I'm curious on how to best handle constructive answers, that don't answer the question(s) asked, but are valid and constructive answers, but to something else, or in a unrelated context.
For example: A question about implementing a user dialog in the GTK toolkit (a desktop GUI toolkit), while the answer demonstrated how to (correctly) implement a HTML/JavaScript dialog using jQuery.
That is an extreme fictional example, but it preserves the essence of what I am uncertain how to deal with.
A potentially related question, is how to constructively handle automatic citation of reference material, even without a) a specific (detailed) section reference, b) the question was asked in such a matter as to suggest a lack of background knowledge expected for comprehending the referenced material.
My pet peeve version of this is the near-automatic or robotic citation of David Goldberg's excellent and classic, What every Computer Scientist Should know about Floating-point Arithmetic article freely available from Oracle (then Sun Microsystems) and validlab.
My problem is primarily twofold, first, it (1991) pre-dates the discussion of most recent edition of the referred standard (IEEE 754-2008), and the hardware of present day systems, namely proliferation of 64-bit OS and CPUs, FPU architecture, and included availability of SIMD instruction sets/support.
But far more common as a concern is the automatic parroting of its citation, if it is not clear, or even when it is blatantly clear in the negative, that the OP has a sufficient background to comprehend Goldberg's paper, by not having the implicitly assumed background education. Namely a graduate degree in Computer Science, as per the article's title, which was a valid assumption for the article's original audience (in the original journal publication, and even subsequent online collection with Sun Microsystem's Numerical Computation Guide material).

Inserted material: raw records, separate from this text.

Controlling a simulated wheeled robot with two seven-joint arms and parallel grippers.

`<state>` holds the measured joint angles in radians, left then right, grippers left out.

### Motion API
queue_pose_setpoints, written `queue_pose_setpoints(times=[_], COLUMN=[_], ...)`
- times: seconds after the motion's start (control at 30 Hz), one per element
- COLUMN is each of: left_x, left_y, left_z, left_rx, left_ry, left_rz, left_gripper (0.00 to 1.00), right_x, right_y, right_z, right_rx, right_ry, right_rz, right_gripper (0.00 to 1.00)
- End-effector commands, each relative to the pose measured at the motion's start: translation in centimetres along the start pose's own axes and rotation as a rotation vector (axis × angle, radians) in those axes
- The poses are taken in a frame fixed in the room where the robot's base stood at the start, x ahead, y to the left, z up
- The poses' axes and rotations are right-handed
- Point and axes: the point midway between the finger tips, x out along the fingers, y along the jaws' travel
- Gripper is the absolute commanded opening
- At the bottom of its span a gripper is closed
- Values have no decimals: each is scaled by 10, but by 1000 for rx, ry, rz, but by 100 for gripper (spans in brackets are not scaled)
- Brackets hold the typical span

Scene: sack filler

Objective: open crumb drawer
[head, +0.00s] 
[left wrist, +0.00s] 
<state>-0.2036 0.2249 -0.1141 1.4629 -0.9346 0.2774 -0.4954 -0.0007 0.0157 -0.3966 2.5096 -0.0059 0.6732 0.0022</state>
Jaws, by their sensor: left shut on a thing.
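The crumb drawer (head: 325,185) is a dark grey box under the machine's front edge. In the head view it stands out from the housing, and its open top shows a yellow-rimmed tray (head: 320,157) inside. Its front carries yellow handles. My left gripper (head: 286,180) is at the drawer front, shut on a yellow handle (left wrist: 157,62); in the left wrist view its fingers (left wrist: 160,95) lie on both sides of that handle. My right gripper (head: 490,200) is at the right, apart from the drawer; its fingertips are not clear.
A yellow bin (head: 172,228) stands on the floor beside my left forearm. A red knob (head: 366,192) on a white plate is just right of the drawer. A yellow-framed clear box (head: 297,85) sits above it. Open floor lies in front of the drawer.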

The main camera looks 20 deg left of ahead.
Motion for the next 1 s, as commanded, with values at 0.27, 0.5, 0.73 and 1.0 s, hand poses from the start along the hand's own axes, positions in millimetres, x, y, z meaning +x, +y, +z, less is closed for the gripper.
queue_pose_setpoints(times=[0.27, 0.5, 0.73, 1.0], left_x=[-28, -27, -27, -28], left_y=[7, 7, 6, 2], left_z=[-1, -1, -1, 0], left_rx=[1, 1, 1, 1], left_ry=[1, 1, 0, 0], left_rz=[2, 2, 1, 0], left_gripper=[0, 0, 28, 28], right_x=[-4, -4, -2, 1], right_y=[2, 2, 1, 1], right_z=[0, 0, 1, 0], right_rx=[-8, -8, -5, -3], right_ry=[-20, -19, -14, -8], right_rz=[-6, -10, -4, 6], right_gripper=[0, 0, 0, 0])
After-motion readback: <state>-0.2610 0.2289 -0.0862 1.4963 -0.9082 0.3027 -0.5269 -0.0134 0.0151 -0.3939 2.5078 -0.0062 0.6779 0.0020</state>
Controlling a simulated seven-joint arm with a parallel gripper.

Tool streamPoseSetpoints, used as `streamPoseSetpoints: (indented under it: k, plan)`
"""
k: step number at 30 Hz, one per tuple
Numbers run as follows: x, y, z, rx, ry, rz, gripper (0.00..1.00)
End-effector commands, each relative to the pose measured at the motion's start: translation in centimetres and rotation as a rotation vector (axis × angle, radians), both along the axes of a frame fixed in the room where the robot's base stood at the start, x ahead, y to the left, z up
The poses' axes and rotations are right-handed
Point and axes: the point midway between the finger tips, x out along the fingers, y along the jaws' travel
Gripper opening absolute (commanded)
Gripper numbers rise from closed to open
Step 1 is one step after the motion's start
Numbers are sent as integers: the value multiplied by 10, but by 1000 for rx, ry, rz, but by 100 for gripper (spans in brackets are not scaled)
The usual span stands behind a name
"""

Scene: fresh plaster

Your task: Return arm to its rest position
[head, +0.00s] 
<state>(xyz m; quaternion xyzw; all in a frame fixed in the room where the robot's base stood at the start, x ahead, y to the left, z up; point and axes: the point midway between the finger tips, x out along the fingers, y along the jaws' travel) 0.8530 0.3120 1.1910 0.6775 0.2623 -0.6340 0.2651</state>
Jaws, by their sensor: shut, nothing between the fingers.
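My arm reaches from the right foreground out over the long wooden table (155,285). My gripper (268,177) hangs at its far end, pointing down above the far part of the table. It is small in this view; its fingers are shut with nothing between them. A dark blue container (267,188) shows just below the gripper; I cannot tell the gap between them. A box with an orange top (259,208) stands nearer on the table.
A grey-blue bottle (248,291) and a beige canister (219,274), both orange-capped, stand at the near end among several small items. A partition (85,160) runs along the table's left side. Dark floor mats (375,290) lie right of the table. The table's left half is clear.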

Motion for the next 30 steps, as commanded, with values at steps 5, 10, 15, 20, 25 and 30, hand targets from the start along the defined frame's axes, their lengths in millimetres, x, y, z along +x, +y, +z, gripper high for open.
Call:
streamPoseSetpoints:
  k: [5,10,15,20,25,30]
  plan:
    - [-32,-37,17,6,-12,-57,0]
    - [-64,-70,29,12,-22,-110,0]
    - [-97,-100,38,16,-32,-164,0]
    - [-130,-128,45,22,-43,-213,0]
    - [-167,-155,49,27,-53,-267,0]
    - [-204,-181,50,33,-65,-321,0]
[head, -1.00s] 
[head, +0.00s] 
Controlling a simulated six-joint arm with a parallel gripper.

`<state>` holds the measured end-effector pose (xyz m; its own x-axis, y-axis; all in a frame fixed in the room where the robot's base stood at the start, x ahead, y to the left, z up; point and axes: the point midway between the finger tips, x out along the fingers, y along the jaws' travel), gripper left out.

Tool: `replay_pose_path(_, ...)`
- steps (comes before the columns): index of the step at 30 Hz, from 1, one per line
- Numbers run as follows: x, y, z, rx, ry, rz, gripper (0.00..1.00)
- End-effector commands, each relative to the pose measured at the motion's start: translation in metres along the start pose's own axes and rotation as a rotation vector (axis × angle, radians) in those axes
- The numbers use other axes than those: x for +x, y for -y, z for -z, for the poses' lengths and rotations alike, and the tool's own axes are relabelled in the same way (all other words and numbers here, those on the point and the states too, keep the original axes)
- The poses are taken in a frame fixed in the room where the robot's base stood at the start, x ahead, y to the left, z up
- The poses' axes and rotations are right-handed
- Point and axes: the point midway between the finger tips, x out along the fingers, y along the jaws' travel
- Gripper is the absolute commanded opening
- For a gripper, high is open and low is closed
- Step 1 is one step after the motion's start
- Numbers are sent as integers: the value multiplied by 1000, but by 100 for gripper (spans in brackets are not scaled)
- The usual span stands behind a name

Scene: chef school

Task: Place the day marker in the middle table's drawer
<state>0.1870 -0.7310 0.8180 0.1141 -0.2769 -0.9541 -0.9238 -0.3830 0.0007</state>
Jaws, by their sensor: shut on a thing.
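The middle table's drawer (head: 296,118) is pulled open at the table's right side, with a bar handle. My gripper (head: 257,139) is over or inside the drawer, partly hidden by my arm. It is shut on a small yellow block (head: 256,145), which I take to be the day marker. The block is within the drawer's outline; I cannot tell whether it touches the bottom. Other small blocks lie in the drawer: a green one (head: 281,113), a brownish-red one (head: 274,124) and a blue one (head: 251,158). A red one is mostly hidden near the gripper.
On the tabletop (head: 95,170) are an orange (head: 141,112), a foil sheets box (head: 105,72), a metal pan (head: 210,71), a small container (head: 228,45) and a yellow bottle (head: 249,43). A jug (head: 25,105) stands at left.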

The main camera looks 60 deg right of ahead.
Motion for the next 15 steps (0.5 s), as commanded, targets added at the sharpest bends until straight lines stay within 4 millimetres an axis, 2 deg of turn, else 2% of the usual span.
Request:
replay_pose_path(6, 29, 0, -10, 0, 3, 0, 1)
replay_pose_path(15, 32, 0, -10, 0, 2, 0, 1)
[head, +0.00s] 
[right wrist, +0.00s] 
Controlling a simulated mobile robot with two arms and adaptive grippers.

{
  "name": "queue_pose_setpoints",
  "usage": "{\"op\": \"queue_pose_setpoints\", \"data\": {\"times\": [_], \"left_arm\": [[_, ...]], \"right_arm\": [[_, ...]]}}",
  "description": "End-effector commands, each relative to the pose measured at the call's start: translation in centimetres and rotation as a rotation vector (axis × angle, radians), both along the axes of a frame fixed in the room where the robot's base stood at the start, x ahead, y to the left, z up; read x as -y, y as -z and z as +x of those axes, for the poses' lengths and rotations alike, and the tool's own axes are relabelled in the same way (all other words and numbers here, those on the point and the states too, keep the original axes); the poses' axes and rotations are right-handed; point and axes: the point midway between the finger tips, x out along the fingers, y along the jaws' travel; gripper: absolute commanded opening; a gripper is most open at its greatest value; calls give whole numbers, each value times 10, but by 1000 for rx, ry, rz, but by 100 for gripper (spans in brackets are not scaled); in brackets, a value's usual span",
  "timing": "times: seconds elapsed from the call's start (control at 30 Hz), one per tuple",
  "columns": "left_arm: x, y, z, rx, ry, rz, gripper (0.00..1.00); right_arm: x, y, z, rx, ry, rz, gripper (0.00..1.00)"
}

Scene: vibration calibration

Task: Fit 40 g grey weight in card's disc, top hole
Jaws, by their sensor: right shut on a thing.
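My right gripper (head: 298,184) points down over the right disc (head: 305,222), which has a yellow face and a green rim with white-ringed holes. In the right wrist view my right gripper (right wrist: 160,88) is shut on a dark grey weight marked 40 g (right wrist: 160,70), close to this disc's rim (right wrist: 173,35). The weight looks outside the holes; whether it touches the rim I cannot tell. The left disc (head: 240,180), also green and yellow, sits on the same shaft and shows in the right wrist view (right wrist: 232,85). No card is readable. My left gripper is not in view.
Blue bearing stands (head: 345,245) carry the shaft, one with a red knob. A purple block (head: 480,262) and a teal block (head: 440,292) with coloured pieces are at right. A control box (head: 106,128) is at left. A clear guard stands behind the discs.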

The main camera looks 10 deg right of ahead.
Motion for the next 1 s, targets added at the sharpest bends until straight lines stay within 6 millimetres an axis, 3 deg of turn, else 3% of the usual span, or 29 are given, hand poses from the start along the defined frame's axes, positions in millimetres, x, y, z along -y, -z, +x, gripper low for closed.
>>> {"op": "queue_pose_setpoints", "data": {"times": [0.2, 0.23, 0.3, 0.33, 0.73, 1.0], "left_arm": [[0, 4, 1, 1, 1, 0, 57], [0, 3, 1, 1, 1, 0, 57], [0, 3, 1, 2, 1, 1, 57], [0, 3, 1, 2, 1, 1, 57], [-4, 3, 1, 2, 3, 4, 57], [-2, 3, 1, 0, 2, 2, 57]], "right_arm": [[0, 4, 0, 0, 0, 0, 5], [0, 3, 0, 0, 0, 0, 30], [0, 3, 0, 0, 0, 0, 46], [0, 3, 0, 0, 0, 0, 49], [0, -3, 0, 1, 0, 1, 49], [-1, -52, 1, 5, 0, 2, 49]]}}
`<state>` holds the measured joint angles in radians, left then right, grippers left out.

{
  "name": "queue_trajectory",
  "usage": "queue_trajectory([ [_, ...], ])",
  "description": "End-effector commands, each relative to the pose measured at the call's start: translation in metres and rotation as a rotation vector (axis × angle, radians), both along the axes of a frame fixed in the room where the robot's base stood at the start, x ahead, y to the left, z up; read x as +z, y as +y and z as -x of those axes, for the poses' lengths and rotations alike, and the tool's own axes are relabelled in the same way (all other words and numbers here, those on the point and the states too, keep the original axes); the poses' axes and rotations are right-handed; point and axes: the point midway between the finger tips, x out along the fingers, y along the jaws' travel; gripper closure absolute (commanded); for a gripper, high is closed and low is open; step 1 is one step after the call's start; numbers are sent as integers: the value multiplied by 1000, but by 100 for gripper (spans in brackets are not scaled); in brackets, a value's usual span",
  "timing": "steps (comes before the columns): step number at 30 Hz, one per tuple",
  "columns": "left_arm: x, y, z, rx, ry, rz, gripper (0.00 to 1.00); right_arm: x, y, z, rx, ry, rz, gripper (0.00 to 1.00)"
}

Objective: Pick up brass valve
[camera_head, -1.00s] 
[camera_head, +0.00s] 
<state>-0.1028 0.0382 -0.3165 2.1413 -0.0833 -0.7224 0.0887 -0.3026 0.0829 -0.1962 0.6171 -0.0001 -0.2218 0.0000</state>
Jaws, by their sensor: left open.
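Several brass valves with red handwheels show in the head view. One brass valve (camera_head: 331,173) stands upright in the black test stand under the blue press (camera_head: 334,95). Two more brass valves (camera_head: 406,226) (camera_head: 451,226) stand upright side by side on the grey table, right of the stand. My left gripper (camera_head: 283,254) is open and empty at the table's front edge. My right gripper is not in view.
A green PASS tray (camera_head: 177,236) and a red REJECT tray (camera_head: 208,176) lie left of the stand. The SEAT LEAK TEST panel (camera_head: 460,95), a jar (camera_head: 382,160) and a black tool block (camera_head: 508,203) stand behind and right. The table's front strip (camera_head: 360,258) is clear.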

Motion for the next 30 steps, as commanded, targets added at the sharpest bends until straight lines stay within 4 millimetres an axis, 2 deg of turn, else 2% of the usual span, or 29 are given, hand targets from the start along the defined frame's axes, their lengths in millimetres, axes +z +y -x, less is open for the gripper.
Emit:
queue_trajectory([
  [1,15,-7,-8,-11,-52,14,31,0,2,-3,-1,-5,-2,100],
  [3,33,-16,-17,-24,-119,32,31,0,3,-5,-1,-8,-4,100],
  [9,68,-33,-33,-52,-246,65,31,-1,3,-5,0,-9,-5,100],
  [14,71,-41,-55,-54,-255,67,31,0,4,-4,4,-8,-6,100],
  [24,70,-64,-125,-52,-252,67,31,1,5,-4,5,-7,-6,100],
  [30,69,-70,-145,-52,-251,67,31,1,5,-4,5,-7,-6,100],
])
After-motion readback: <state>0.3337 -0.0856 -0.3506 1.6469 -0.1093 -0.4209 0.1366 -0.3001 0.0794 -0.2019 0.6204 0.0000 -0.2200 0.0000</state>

It seems to me that many experienced and veteran members will reference the material, without fail on any scientific or floating point based question, often without a specific citation of what section details with the particular question asked.
I forgot to mention that the article is 94 pages long in PDF (US letter) format.
While I am entirely for, and encourage, leading the asker to find their own answers, I also realize that learner needs to be able to comprehend and digest the material for it to be effective.
While numerical analysis, floating point calculations, and scientific computing are complex fields with numerous (perhaps uncountably infinite) subtle traps for unsuspecting programmers, the flippant usage of citing this article seems incongruent with the ethos of Stack Overflow of being non-exclusive or simply not tolerating snobbery. Though I am confident that it is primarily an accidental or unintended behaviour.
Navel gazing: I was unable to find a combination of search terms that produces any promising "similar questions."